AdventWord 2022: Beloved

What is love?

Beloved
Photo by Renate Vanaga

Don’t start singing that nonsense 90s song at me. I want a serious answer. Because this is a question which has haunted me for most of my life. What is love and what does beloved actually mean?

I say “haunted” because most of the definitions of love I’ve heard are completely alien to my life experience.

“Love is when just being with someone makes you happy.”

“Is love is smiling whenever you think of someone.”

“Love is gleeful butterflies in your stomach.”

“Is love is wanting your beloved to be happy, even at your expense?”

“Grief is the price of love.”

“When you love someone, you feel their pain as if it were your own.”

I simply don’t have these emotional reactions. Part and parcel of being a psychopath. It’s kinda baked into the definition. 

My story...

When I was young I didn’t even understand what people were talking about. (At least in part because people rarely give proper definitions, they just make vague references or talk around the meaning.) So, to me, ‘love’ was a list of rules. If you love someone, you behave in these ways. Therefore, behaving in these ways means you love that person. Nice and simple, at least once you’ve memorised all the rules.

Which I did, carefully and diligently, and was confident that I was a loving person.

Until I blithely revealed what I was doing, and an adult kindly (well, I’m pretty sure they thought they were being kind) informed me that love isn’t rules or behaviours, it’s a feeling. ‘Loving behaviours’ weren’t an established category, they were simply behaviours prompted by this mysterious fuzzy feeling. If the behaviour wasn’t spontaneous, wasn’t you unthinkingly following this vital inner force, it didn’t count.

I cannot adequately convey how crushing this casual explanation was.
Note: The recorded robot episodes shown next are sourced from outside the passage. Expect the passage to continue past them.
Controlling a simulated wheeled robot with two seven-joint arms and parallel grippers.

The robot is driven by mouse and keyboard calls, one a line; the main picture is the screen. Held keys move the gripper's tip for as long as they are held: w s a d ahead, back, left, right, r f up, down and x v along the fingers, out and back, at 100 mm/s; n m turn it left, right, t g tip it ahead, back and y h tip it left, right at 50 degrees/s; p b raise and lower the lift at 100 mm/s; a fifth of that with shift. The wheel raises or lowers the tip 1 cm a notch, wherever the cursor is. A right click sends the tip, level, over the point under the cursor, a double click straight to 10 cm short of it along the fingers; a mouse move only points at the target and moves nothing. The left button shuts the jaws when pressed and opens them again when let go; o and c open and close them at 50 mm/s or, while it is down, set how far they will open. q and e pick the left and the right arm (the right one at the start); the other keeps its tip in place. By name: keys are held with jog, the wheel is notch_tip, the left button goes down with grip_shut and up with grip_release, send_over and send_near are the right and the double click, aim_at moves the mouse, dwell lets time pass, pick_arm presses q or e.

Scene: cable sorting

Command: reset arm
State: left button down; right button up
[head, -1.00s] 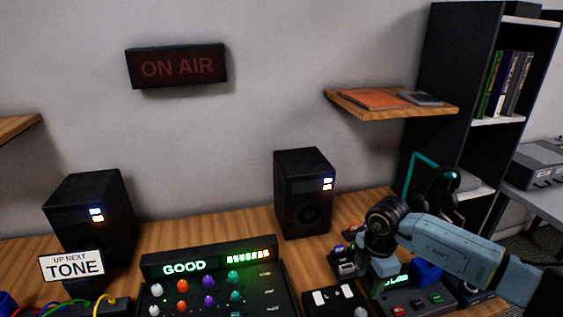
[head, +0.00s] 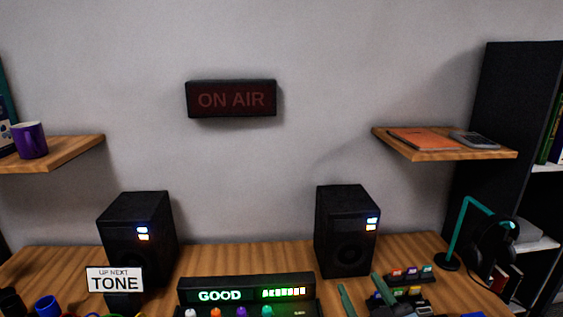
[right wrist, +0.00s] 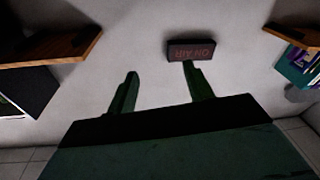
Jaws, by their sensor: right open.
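My right gripper (head: 364,295) shows at the bottom edge of the head view, its two fingers pointing up and apart. In the right wrist view the gripper (right wrist: 161,88) is open, with only bare wall and the ON AIR sign beyond its fingers. Nothing is between them. My left gripper is out of view. The mixing console (head: 246,293) reads GOOD in green and is cut off at the bottom. A sign (head: 115,280) reading UP NEXT TONE stands left of it.
Two black speakers (head: 139,237) and (head: 346,231) stand at the back of the wooden desk (head: 270,257). A headphone stand (head: 462,232) is at right. Wall shelves (head: 445,145) and (head: 60,152) jut out on both sides. The ON AIR sign (head: 231,98) hangs between them.

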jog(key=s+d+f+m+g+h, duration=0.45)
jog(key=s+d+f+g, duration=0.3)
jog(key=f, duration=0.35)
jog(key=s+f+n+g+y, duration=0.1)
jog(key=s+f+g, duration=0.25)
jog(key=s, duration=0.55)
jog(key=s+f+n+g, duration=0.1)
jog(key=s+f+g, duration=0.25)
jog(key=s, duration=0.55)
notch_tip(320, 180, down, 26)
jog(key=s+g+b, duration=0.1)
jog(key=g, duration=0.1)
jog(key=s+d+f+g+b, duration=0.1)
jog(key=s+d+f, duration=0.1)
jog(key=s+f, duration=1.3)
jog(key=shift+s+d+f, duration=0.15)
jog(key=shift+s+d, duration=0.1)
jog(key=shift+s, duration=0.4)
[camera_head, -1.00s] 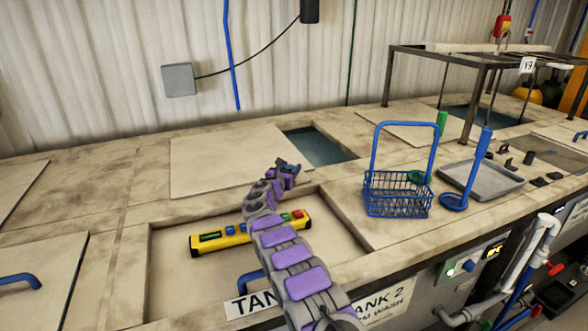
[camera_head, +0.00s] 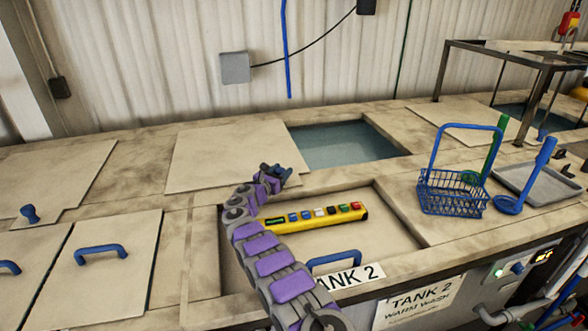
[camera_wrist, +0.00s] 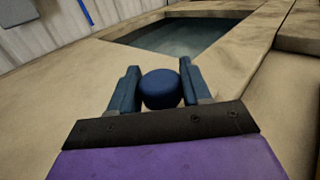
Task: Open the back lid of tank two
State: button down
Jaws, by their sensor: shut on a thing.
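The back lid of tank two (camera_head: 225,155) is a flat beige panel, shifted left so that a wide rectangular opening with dark liquid (camera_head: 345,143) shows on its right. My gripper (camera_head: 277,171) is at the lid's front right corner. In the wrist view, its two fingers stand on either side of a round blue knob (camera_wrist: 160,90) on the lid and are shut on it. The same opening shows beyond the fingers at the top of the wrist view (camera_wrist: 185,35). The front lid of tank two (camera_head: 390,238) is closed, with a blue handle (camera_head: 335,258).
A yellow control bar with coloured buttons (camera_head: 325,218) lies on the front lid, partly behind my arm. A blue wire basket (camera_head: 452,195), a blue ladle-like tool (camera_head: 510,204) and a grey tray (camera_head: 540,188) stand to the right. Other closed lids (camera_head: 60,170) lie to the left.

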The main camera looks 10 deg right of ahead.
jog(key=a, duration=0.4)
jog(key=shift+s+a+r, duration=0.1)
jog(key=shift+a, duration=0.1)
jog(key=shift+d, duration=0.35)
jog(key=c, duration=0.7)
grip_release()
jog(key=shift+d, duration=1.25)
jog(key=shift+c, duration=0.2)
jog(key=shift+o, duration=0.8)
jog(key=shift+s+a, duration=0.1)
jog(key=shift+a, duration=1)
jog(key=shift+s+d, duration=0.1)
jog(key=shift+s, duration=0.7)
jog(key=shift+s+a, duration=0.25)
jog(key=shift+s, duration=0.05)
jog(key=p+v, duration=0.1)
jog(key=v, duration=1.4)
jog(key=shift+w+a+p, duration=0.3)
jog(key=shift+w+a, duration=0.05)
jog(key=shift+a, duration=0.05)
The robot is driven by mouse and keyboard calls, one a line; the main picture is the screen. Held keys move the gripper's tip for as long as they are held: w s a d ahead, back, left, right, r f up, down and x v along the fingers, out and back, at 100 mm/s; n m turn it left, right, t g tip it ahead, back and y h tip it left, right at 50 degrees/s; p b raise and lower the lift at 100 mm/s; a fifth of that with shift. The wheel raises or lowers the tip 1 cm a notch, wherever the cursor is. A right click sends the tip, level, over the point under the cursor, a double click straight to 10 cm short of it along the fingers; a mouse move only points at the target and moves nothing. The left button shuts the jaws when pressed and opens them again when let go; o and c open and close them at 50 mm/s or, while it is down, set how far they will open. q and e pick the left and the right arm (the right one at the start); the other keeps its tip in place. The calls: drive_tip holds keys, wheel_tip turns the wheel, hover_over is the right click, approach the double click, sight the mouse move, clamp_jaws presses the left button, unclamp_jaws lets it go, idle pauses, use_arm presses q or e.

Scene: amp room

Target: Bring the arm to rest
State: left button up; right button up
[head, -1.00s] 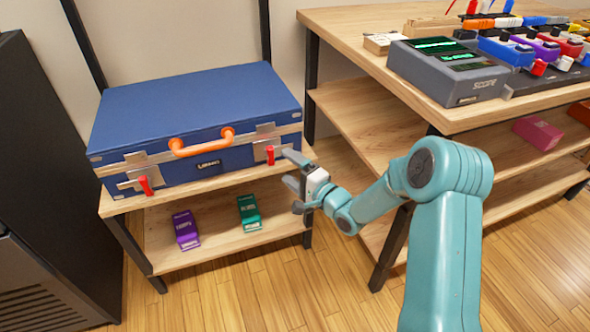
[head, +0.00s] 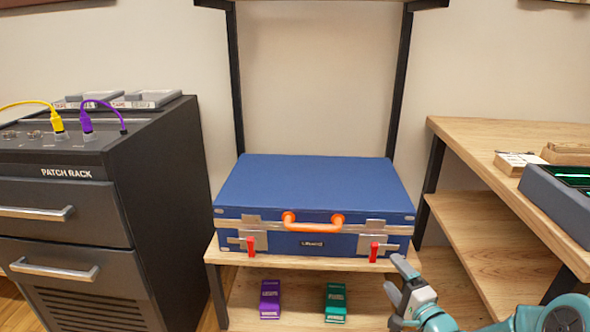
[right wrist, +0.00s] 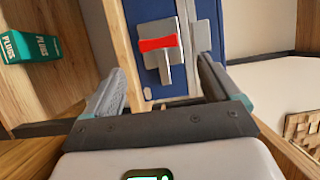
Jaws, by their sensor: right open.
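My right arm comes in from the lower right in the head view. Its gripper (head: 397,282) is open and empty, in front of the right end of a blue case (head: 315,185), just right of the case's right red latch (head: 374,251). In the right wrist view the two fingers (right wrist: 165,88) stand apart, with the case front and a red latch (right wrist: 158,44) beyond them. The case is closed and lies flat on a wooden shelf, its orange handle (head: 312,226) facing me. My left gripper is not in view.
A purple box (head: 270,299) and a green box (head: 335,302) sit on the lower shelf. A black patch rack (head: 150,190) with drawers and cables stands at left. A wooden table (head: 470,135) with a grey device (head: 560,200) stands at right, close to my right arm.

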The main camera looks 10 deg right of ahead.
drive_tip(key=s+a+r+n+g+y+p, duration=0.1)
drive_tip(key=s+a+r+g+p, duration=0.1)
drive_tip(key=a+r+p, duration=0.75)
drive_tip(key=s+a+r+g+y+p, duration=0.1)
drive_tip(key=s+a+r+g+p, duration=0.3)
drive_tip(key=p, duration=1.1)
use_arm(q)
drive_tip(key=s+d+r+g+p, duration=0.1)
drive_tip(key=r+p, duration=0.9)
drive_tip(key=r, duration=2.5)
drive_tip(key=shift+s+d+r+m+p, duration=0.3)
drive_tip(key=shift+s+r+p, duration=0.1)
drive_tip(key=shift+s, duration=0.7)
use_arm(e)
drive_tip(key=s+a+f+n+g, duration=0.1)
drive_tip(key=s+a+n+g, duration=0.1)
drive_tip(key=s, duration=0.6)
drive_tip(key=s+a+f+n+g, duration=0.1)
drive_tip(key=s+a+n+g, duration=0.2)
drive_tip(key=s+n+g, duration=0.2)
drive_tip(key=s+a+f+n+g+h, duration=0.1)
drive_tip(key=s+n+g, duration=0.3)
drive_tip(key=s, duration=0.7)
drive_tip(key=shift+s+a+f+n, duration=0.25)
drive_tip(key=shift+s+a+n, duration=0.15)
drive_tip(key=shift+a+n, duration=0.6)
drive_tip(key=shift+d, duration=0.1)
Because what this meant, what they were effectively telling me, is that I cannot love.

No matter how hard I try.

It doesn’t matter how much thought I put into it. Or how much studying I do on the topic.

It doesn’t matter how desperately I want to love people.

No matter what my love doesn’t count.

This was particularly troubling given what I’d absorbed from the media about people who were supposedly loveless. These people were always sad, evil, or both. Especially in children’s stories, characters who are full of love are wonderful while characters without love are irredeemable. In fact, the only way they are ever redeemed is by finding out that they can love after all. Which I’d just been confidently informed I couldn’t.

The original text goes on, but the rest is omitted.